[Start of Extracted material]
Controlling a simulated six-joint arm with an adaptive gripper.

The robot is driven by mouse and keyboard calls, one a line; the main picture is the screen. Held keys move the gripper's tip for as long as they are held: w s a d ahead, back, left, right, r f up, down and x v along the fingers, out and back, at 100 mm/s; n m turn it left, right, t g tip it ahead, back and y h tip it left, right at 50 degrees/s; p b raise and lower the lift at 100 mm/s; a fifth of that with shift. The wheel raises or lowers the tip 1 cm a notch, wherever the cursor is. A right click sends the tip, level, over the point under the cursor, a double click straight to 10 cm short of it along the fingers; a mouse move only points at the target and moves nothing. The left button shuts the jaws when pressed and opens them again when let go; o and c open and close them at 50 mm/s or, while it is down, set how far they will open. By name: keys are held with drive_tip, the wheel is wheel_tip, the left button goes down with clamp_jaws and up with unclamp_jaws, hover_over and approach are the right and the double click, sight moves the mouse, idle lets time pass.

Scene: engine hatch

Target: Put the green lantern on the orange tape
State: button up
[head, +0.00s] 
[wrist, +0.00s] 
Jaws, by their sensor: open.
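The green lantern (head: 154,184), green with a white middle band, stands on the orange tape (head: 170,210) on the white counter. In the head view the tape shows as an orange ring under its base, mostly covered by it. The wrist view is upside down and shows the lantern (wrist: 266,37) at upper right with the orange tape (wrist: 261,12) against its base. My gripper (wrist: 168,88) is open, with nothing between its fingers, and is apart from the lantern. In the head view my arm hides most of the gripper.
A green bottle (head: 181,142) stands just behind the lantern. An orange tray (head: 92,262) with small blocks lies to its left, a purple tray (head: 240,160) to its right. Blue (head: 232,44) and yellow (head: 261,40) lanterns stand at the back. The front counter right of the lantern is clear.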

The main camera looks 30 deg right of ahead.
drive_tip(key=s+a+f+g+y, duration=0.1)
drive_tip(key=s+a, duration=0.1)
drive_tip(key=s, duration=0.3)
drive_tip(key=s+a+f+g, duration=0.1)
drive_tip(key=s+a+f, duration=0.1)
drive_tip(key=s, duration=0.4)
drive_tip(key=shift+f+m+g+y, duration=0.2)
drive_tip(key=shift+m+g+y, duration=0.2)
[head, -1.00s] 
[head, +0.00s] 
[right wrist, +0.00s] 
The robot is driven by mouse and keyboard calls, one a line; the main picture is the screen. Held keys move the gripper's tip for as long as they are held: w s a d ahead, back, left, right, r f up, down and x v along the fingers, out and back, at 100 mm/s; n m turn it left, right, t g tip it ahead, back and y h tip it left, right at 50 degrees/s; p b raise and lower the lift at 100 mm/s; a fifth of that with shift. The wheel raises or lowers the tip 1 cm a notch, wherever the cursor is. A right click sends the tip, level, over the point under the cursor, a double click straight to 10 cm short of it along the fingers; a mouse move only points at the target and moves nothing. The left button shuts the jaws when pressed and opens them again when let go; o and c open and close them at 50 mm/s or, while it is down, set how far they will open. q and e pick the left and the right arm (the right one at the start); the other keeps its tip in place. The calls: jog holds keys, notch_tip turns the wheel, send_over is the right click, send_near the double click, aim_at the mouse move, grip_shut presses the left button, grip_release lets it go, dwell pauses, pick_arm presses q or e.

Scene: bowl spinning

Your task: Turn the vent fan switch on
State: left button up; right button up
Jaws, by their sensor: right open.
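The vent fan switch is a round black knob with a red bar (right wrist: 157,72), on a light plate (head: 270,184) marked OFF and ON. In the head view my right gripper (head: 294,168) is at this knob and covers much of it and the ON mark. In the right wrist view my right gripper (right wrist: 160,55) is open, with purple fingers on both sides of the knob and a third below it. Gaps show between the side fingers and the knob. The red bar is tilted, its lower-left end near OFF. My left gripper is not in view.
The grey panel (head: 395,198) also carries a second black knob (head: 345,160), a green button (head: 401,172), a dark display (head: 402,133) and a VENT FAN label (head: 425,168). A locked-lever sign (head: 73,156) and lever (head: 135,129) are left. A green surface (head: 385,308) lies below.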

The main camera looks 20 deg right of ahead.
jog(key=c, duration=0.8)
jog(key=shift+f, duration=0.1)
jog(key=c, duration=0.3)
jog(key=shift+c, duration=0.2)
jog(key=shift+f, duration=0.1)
[End of Extracted material]
- [Directions for this task] Locate the string "State" in the listing above and copy every line where it occurs.

- [Exercise result]
State: button up
State: left button up; right button up

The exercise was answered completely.